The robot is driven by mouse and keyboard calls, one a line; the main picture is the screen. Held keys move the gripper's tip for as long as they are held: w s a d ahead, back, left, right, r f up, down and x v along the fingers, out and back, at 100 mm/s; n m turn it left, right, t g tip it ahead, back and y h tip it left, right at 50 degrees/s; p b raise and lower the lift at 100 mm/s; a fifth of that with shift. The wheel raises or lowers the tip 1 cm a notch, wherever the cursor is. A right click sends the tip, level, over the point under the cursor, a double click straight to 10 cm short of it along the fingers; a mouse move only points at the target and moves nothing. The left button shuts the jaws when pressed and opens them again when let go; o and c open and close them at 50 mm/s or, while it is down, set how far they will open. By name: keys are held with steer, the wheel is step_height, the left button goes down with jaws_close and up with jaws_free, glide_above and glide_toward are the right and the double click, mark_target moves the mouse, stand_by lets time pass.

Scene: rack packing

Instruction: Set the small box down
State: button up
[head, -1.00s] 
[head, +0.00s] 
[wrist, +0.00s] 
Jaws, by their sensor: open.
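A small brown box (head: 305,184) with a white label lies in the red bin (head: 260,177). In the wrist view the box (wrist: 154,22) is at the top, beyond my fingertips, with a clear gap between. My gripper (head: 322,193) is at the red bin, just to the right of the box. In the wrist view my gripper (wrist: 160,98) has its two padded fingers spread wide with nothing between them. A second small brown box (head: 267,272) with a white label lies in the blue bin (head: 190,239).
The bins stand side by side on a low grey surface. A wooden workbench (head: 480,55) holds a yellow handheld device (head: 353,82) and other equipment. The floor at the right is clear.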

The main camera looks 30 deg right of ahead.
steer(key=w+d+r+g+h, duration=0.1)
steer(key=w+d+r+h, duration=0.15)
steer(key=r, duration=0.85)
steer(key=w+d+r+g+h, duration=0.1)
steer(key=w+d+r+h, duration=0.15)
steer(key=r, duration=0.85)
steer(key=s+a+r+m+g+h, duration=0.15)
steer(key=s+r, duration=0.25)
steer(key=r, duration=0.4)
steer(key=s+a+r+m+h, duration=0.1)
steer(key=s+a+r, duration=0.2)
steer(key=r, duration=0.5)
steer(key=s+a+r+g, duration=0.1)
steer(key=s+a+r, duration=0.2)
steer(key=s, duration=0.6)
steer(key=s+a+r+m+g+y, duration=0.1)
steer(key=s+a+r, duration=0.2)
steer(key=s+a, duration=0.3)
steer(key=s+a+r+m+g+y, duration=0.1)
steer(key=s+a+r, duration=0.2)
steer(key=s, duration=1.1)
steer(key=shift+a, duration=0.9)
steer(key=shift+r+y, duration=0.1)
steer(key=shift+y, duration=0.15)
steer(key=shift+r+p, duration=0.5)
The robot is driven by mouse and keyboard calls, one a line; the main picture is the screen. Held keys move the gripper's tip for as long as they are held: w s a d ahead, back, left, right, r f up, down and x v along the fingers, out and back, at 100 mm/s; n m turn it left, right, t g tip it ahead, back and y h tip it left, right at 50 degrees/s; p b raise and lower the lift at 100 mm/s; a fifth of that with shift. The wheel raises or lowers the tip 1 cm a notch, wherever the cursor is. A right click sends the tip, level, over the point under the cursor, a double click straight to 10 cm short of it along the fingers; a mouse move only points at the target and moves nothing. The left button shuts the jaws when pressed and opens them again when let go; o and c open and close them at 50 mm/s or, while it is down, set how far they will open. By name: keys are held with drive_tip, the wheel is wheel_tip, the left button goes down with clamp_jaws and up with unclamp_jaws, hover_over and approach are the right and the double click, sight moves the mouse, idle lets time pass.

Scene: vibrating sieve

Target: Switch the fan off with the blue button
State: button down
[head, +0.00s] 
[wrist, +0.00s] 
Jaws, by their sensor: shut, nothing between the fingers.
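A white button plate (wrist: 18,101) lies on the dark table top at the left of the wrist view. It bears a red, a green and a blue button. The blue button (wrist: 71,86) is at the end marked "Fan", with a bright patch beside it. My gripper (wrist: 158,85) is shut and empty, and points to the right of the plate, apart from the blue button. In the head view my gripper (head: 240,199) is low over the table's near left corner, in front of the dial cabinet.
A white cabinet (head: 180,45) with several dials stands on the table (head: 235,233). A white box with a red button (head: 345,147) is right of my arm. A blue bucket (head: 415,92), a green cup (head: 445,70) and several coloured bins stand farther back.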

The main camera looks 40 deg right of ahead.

————

* Goal
Take the material above and return all of it exactly.

* Right answer
The robot is driven by mouse and keyboard calls, one a line; the main picture is the screen. Held keys move the gripper's tip for as long as they are held: w s a d ahead, back, left, right, r f up, down and x v along the fingers, out and back, at 100 mm/s; n m turn it left, right, t g tip it ahead, back and y h tip it left, right at 50 degrees/s; p b raise and lower the lift at 100 mm/s; a fifth of that with shift. The wheel raises or lowers the tip 1 cm a notch, wherever the cursor is. A right click sends the tip, level, over the point under the cursor, a double click straight to 10 cm short of it along the fingers; a mouse move only points at the target and moves nothing. The left button shuts the jaws when pressed and opens them again when let go; o and c open and close them at 50 mm/s or, while it is down, set how far they will open. By name: keys are held with steer, the wheel is step_height, the left button goes down with jaws_close and up with jaws_free, glide_above and glide_toward are the right and the double click, mark_target moves the mouse, stand_by lets time pass.

Scene: rack packing

Instruction: Set the small box down
State: button up
[head, -1.00s] 
[head, +0.00s] 
[wrist, +0.00s] 
Jaws, by their sensor: open.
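A small brown box (head: 305,184) with a white label lies in the red bin (head: 260,177). In the wrist view the box (wrist: 154,22) is at the top, beyond my fingertips, with a clear gap between. My gripper (head: 322,193) is at the red bin, just to the right of the box. In the wrist view my gripper (wrist: 160,98) has its two padded fingers spread wide with nothing between them. A second small brown box (head: 267,272) with a white label lies in the blue bin (head: 190,239).
The bins stand side by side on a low grey surface. A wooden workbench (head: 480,55) holds a yellow handheld device (head: 353,82) and other equipment. The floor at the right is clear.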

The main camera looks 30 deg right of ahead.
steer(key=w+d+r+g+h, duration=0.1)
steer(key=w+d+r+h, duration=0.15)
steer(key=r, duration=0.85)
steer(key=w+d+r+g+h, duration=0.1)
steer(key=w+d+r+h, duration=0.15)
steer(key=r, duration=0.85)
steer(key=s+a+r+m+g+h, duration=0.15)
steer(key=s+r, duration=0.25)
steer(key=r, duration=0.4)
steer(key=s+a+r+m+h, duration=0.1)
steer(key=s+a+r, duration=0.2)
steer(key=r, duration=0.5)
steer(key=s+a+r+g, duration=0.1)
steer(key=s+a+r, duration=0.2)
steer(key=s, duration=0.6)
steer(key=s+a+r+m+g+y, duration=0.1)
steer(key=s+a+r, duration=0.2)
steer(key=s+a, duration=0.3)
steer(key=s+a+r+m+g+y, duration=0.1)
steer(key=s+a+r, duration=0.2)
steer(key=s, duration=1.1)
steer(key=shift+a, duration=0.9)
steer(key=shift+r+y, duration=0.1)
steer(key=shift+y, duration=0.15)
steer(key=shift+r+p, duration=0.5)
The robot is driven by mouse and keyboard calls, one a line; the main picture is the screen. Held keys move the gripper's tip for as long as they are held: w s a d ahead, back, left, right, r f up, down and x v along the fingers, out and back, at 100 mm/s; n m turn it left, right, t g tip it ahead, back and y h tip it left, right at 50 degrees/s; p b raise and lower the lift at 100 mm/s; a fifth of that with shift. The wheel raises or lowers the tip 1 cm a notch, wherever the cursor is. A right click sends the tip, level, over the point under the cursor, a double click straight to 10 cm short of it along the fingers; a mouse move only points at the target and moves nothing. The left button shuts the jaws when pressed and opens them again when let go; o and c open and close them at 50 mm/s or, while it is down, set how far they will open. By name: keys are held with drive_tip, the wheel is wheel_tip, the left button goes down with clamp_jaws and up with unclamp_jaws, hover_over and approach are the right and the double click, sight moves the mouse, idle lets time pass.

Scene: vibrating sieve

Target: Switch the fan off with the blue button
State: button down
[head, +0.00s] 
[wrist, +0.00s] 
Jaws, by their sensor: shut, nothing between the fingers.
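A white button plate (wrist: 18,101) lies on the dark table top at the left of the wrist view. It bears a red, a green and a blue button. The blue button (wrist: 71,86) is at the end marked "Fan", with a bright patch beside it. My gripper (wrist: 158,85) is shut and empty, and points to the right of the plate, apart from the blue button. In the head view my gripper (head: 240,199) is low over the table's near left corner, in front of the dial cabinet.
A white cabinet (head: 180,45) with several dials stands on the table (head: 235,233). A white box with a red button (head: 345,147) is right of my arm. A blue bucket (head: 415,92), a green cup (head: 445,70) and several coloured bins stand farther back.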

The main camera looks 40 deg right of ahead.

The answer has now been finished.